And are you sure about gnu99, mlx drivers tends to enforce a standard
and they updated to c11, do you want to do same here.
> +CFLAGS += -O3
> +CFLAGS += -I.
> +CFLAGS += -D_DEFAULT_SOURCE
> +CFLAGS += -D_XOPEN_SOURCE=700
Is there a reason for these variables, or are these copy-paste?

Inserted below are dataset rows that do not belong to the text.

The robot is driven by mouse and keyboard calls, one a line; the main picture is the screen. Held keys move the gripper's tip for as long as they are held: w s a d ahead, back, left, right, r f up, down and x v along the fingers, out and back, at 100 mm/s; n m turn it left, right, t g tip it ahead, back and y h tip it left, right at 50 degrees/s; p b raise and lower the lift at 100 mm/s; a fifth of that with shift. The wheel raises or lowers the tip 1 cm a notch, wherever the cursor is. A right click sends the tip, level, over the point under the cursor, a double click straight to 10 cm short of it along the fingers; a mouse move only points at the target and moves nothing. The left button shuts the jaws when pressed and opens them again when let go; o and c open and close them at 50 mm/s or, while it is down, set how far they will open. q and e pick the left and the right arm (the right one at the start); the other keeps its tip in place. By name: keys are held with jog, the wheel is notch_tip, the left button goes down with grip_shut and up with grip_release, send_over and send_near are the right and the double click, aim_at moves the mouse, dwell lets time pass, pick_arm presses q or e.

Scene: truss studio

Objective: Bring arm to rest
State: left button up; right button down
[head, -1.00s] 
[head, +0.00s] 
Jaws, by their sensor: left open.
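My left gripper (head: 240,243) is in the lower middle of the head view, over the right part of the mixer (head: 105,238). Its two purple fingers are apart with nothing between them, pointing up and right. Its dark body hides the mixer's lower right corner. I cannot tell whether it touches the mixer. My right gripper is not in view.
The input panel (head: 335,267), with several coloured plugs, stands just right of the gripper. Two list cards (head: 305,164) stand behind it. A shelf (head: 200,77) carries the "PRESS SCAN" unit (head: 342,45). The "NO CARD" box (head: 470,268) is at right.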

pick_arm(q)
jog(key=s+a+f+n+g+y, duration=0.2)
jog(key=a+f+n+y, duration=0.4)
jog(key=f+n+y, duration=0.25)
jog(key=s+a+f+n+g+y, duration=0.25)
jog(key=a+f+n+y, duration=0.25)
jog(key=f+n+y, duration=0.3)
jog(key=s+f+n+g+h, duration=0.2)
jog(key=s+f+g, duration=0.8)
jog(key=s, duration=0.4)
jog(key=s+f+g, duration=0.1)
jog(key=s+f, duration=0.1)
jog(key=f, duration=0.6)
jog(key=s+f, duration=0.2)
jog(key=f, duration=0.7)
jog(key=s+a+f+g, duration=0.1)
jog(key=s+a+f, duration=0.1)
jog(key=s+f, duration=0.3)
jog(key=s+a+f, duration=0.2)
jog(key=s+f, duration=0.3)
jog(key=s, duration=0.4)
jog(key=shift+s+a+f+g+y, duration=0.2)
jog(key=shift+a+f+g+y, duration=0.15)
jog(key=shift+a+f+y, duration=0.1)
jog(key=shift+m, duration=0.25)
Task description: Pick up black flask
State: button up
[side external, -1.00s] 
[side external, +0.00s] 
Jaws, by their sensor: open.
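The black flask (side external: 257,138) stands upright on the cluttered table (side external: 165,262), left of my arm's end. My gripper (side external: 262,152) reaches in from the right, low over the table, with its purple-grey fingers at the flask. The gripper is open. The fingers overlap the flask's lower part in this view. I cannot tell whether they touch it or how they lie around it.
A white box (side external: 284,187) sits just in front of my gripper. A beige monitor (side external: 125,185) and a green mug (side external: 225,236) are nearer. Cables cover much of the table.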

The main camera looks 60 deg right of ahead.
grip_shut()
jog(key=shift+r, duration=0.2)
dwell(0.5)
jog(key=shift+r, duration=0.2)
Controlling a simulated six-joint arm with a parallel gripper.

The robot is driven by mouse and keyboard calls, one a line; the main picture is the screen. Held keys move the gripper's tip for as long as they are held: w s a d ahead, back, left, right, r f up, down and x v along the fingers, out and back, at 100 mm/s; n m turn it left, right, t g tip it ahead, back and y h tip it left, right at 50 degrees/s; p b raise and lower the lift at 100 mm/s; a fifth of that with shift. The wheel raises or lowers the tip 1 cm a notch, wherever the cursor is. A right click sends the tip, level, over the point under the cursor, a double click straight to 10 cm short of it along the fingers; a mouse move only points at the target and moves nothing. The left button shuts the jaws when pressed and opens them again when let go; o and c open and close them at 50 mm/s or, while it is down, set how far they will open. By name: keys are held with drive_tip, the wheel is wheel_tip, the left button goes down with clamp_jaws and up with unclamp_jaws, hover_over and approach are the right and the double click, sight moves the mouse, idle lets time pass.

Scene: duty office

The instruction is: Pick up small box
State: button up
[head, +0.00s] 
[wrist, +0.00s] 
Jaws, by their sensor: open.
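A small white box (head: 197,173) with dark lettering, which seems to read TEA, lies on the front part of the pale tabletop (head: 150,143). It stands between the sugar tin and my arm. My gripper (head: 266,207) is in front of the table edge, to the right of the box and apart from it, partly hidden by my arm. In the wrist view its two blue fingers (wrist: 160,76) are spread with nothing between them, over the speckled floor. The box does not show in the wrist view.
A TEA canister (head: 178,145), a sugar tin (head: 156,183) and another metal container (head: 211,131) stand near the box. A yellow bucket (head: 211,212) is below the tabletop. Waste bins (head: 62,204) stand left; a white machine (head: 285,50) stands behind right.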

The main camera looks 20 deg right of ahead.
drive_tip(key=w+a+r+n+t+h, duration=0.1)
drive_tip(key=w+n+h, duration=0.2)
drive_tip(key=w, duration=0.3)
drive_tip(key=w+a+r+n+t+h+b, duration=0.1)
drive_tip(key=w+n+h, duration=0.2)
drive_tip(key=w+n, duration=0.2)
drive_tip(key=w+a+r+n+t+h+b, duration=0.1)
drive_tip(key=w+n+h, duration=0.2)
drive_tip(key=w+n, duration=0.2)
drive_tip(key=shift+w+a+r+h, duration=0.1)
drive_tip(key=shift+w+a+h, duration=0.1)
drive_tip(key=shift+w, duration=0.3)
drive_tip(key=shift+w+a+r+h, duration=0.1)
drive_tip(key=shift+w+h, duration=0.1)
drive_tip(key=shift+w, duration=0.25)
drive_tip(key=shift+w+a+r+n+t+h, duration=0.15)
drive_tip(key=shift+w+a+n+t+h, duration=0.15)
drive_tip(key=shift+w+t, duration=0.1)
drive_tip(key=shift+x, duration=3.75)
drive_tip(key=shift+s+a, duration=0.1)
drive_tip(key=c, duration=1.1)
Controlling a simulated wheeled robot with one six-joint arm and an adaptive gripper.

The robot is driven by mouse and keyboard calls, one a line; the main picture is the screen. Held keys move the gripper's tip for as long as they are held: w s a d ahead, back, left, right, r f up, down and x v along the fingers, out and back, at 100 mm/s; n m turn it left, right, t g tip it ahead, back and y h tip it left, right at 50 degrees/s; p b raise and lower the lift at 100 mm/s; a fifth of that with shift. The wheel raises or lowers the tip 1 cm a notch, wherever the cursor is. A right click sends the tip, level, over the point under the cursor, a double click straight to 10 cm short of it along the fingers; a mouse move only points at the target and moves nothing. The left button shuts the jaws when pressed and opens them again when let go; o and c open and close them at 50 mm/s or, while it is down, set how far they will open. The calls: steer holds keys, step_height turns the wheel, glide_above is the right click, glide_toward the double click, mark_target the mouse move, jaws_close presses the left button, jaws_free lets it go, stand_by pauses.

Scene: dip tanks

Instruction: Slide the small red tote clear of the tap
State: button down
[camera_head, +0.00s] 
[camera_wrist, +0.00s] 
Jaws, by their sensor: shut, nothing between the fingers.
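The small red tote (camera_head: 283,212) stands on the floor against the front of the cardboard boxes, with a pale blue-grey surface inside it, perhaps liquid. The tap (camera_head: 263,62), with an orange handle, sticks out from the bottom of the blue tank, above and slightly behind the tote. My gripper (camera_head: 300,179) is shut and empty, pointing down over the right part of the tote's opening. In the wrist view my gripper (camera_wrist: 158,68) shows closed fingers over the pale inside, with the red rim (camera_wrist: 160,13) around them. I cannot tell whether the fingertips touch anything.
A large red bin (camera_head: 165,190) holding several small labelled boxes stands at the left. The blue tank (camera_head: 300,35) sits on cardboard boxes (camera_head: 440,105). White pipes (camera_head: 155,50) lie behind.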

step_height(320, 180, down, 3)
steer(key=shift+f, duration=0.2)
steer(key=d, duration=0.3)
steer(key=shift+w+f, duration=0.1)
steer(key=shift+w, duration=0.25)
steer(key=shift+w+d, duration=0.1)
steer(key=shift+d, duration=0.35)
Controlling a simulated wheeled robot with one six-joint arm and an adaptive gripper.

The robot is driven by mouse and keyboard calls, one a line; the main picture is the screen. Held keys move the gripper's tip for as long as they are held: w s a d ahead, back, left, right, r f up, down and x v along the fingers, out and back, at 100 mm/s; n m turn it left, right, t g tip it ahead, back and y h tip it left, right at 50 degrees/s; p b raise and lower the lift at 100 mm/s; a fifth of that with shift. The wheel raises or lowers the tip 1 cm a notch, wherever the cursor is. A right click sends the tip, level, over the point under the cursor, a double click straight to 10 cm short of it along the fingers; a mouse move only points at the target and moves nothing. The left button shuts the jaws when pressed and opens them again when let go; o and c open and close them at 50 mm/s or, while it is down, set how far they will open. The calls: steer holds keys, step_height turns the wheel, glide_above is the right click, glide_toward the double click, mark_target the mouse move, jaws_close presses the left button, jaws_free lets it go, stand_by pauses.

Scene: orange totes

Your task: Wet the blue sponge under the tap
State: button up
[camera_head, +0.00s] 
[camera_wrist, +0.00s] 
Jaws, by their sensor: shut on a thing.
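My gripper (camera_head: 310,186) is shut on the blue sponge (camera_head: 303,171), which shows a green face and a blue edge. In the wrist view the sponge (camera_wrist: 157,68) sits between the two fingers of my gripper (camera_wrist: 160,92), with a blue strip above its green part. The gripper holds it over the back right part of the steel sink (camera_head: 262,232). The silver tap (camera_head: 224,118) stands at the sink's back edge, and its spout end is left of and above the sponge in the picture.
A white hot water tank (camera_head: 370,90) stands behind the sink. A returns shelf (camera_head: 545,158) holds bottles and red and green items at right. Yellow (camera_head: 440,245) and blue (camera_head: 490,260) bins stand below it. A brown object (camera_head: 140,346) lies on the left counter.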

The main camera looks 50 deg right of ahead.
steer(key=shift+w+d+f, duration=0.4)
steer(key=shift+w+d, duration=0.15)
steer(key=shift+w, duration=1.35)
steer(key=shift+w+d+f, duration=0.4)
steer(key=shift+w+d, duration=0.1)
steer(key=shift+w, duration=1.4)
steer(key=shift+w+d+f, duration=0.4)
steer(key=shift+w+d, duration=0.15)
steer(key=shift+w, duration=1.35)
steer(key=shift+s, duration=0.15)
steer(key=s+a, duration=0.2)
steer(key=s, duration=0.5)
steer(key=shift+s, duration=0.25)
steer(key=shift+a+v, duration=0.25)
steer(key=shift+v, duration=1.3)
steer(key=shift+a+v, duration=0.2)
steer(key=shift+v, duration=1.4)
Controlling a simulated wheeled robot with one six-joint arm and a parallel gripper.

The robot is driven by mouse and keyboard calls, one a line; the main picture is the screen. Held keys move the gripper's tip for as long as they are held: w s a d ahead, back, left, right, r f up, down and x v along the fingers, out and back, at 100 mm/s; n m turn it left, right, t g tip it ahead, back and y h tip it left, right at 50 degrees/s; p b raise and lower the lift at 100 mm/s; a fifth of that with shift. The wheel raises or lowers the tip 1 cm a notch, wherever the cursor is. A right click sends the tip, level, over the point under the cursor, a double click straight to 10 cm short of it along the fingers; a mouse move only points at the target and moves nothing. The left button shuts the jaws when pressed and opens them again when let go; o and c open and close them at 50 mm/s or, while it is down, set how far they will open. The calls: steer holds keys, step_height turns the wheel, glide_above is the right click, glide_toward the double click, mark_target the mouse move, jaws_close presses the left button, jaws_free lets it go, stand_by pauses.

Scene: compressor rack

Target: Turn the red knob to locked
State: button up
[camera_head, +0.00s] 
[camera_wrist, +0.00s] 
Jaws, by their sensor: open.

> +CFLAGS += $(WERROR_FLAGS)
> +CFLAGS += -Wno-strict-prototypes
> +CFLAGS += -pedantic -DPEDANTIC
Again, just question, is pedantic mode intentional, or copy-paste?
<...>
> +static int
> +fs_eth_dev_create(struct rte_vdev_device *vdev)
> +{
> + struct rte_eth_dev *dev;
> + struct ether_addr *mac;
> + struct fs_priv *priv;
> + struct sub_device *sdev;
> + const char *params;
> + unsigned int socket_id;
> + uint8_t i;
> + int ret;
> +
> + dev = NULL;
> + priv = NULL;
> + params = rte_vdev_device_args(vdev);
> + socket_id = rte_socket_id();
> + INFO("Creating fail-safe device on NUMA socket %u",
> + socket_id);
No line break required.
> + dev = rte_eth_vdev_allocate(vdev, sizeof(*priv));
> + if (dev == NULL) {
> + ERROR("Unable to allocate rte_eth_dev");
> + return -1;
> + }
> + priv = dev->data->dev_private;
> + PRIV(dev)->dev = dev;
Altough this is valid, what about?
priv = PRIV(dev);
priv->dev = dev;
> + dev->dev_ops = &failsafe_ops;
> + TAILQ_INIT(&dev->link_intr_cbs);
Not required, rte_eth_dev_allocate() initializes this.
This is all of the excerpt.